NM : Your opinion on 2019? Should we consider it as good year, bad year or just a year where we should keep our expectations low?
AG: Rather than focusing on just 2019, we should actually be revisiting the past 3 years and analysing the potential of returns over the next 3 years. Over the past 3 years, the NSE500 has given a return of around ~15% annualized. And over the next 3 years, we can expect annualized returns in the low-to-mid teens, especially with the GST implementation behind us. We believe the breadth of the market will improve in 2019 and one can expect meaningful returns from a bigger basket of companies. A broad-based recovery can be expected around the time of elections in May’19 as major events would have played out by then.
NM:Your advice to investors of Aditya Birla Sun Life Tax Relief ‘96?
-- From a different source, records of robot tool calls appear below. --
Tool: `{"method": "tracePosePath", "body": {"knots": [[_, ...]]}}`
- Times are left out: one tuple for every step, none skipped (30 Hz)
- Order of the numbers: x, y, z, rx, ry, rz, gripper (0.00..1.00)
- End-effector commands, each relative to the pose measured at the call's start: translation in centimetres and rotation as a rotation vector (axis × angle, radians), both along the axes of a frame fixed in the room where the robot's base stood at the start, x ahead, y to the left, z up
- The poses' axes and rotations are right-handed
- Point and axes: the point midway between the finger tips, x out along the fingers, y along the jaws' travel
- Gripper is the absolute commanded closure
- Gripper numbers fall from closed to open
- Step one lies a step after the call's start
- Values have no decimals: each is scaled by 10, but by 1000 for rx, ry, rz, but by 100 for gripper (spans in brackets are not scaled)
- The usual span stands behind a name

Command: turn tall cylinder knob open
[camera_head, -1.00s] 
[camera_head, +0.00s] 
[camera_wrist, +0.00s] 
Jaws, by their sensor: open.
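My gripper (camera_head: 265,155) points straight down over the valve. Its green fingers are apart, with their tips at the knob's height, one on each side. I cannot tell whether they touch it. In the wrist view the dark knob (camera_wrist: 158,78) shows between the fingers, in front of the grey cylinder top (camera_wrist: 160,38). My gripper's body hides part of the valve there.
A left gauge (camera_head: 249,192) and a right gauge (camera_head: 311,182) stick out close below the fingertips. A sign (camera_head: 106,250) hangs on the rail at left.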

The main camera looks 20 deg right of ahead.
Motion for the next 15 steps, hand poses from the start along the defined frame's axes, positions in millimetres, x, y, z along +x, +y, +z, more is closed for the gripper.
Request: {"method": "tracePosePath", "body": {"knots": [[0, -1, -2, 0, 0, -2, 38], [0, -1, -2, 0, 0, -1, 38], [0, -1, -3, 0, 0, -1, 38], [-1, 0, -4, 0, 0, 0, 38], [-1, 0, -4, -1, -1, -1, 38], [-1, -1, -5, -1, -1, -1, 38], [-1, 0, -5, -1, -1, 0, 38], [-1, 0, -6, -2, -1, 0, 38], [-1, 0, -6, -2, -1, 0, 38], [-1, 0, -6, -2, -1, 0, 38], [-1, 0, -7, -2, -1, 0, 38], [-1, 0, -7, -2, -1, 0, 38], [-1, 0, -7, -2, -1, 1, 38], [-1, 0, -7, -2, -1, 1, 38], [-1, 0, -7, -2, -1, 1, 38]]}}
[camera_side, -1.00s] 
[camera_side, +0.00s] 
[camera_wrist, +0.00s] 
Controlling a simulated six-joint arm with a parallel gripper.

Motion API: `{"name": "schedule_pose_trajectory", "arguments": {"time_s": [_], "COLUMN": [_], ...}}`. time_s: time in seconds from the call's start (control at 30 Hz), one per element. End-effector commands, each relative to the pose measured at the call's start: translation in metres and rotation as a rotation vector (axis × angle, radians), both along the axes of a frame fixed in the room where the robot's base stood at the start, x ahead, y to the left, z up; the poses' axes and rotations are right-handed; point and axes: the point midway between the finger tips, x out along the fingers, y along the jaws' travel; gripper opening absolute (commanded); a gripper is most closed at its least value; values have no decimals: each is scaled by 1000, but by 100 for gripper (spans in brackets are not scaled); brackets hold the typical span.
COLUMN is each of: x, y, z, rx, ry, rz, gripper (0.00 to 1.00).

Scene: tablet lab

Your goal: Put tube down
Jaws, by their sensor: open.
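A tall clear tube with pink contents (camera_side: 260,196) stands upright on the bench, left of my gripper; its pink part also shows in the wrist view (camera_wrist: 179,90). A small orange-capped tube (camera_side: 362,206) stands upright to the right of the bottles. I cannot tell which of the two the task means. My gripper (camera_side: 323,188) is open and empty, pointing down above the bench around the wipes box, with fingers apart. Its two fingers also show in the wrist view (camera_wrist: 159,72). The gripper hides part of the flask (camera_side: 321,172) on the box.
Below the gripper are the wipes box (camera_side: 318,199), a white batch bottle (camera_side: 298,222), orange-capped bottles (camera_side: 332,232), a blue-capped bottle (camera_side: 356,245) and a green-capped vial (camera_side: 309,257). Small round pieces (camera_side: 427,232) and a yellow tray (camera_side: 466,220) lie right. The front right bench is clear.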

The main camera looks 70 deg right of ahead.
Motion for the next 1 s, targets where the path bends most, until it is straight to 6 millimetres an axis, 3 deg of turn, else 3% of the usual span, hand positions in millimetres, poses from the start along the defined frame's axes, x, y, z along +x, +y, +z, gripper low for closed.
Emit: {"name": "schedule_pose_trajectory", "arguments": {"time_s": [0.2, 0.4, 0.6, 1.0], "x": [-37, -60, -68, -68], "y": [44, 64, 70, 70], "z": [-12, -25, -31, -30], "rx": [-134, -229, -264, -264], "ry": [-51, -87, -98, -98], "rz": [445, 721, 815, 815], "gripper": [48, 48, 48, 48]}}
AG: The fund is ideal for individuals who are investing in equities for the first time with the twin objective of tax savings as well as capital appreciation. As we all know, Equity linked savings scheme – ELSS is qualified to take income tax benefit under section 80C of IT Act, majority of investors in this category are from low to medium income group who aspire to save on tax and also seek growth. For most investors, ELSS funds give them the first flavour of equity and they would prefer consistent performance rather than a volatile journey. The 3-year lock-in helps in taking medium to long term view on stocks of emerging quality companies and enables us to invest in these companies quite early. However, equity markets can be quite volatile in the short term while it may take a longer time for the investment thesis to play out. In case of equity investments, investors should ideally keep a minimum 3-5 horizon and the lock-in ensures that investors do not get swayed by short-term volatility. Systematic Investment Plan (SIP) would be the ideal vehicle since it would enable investors to take advantage of volatility and enhance returns.